PROBLEM DETAILS:
What lines of the data hold the string "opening"? Pull each one out.

INPUT ROWS:
==================================================

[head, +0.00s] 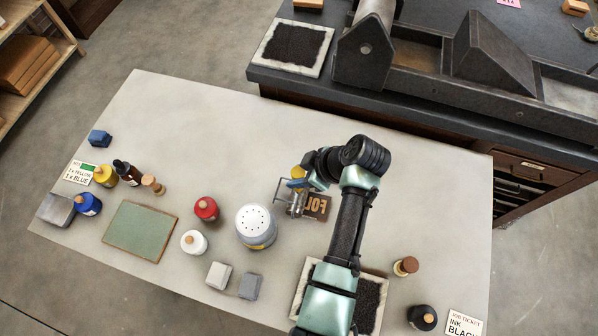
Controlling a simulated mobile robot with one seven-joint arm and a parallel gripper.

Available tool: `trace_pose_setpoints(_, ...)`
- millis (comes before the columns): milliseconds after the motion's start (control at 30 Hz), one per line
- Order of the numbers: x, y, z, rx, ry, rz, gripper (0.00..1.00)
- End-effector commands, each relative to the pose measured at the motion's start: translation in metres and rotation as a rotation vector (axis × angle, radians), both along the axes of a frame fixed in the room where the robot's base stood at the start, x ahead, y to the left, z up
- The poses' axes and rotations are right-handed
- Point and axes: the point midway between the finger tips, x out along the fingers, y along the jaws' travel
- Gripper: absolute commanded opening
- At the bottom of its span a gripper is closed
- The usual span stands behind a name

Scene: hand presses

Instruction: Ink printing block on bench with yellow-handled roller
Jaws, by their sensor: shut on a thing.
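My gripper (305,182) is over the middle right of the pale bench, shut on the yellow-handled roller (298,171). A bit of the yellow handle shows beside my fingers; my wrist hides part of it. The roller's grey metal frame (291,199) reaches down to the left edge of the printing block (317,207), a brown block with large letters reading "FOL". I cannot tell whether the roller touches the block. A black ink slab (368,306) with a pale rim lies at the front, partly hidden under my arm. A job ticket (465,325) reads "INK BLACK".
A white-topped shaker (256,226) stands left of the block. A dark press (430,60) is behind.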

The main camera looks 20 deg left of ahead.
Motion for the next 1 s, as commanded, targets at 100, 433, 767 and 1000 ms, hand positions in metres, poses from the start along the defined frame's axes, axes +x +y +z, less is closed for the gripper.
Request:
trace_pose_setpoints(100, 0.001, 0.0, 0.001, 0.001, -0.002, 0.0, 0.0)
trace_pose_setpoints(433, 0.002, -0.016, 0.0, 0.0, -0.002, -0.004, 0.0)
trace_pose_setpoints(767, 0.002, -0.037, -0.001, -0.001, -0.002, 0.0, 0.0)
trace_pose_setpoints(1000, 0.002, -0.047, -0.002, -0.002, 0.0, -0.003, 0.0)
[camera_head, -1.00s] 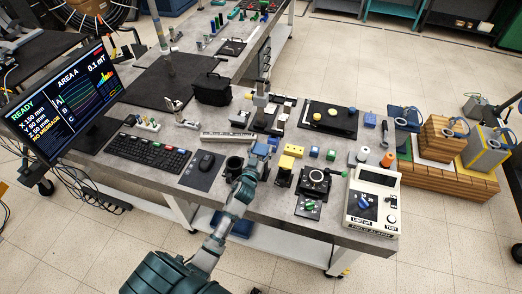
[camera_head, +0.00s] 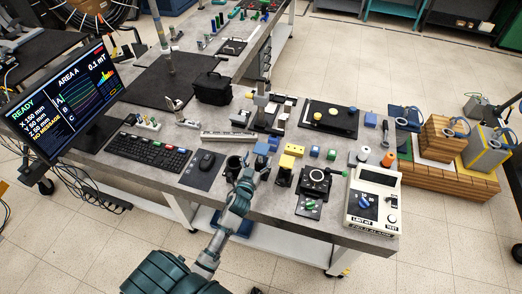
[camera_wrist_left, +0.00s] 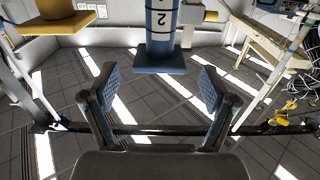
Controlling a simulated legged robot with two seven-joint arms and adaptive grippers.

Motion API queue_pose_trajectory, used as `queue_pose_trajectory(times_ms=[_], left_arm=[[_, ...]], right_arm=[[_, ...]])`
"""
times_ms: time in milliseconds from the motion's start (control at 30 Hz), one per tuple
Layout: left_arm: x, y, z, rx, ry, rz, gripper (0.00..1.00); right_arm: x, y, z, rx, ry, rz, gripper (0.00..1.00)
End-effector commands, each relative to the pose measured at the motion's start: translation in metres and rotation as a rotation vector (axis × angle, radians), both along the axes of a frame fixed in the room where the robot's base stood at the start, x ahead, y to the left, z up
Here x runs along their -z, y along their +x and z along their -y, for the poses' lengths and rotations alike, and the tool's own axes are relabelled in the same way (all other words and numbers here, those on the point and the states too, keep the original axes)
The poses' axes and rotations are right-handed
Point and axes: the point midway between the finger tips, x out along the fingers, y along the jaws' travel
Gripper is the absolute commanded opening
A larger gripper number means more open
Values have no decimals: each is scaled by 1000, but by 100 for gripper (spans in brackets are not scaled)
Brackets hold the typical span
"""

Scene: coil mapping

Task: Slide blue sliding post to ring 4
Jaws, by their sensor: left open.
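In the left wrist view a blue post (camera_wrist_left: 160,55) with a square blue foot stands ahead of my gripper. A white band with the number 2 (camera_wrist_left: 162,19) shows above the foot; the top is cut off. My left gripper (camera_wrist_left: 157,88) is open and empty, its two padded fingers apart on either side below the foot, not touching it. In the head view my left gripper (camera_head: 247,172) is at the table's front edge, close to a small blue piece (camera_head: 261,148). Ring 4 cannot be made out. My right gripper is not in view.
A yellow piece (camera_wrist_left: 60,20) is at upper left in the wrist view. On the table, a yellow block (camera_head: 293,150), a black stage (camera_head: 316,180) and a white meter box (camera_head: 373,203) stand to the right. A mouse (camera_head: 207,160) and keyboard (camera_head: 150,157) lie left.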

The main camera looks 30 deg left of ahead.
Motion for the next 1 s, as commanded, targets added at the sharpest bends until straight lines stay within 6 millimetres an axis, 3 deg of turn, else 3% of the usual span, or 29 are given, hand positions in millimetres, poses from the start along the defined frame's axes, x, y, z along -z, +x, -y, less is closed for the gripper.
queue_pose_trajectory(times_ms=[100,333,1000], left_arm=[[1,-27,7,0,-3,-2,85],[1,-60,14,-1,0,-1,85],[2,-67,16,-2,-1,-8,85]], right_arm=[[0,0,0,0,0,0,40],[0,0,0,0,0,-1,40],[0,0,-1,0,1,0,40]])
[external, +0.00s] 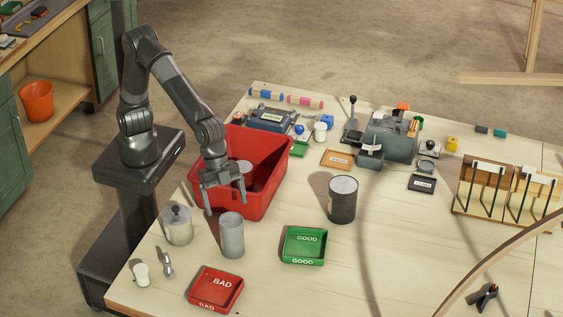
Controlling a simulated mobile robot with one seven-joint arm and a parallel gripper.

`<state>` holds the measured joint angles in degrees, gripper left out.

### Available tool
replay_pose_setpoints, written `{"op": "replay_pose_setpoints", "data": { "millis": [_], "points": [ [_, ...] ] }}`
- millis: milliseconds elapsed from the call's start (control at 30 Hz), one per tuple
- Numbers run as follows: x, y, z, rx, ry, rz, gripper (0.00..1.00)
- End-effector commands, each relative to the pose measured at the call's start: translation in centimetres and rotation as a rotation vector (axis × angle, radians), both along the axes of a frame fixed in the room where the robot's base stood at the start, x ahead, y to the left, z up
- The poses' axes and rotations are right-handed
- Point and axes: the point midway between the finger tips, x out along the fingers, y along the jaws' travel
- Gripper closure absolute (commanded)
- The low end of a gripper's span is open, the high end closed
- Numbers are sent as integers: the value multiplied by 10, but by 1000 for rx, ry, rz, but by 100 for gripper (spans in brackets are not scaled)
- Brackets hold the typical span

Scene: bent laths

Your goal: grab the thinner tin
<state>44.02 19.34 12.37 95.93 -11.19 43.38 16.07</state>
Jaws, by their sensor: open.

==================================================

WORKED ANSWER:
- Gripper: absolute commanded opening
Gripper is the absolute commanded opening

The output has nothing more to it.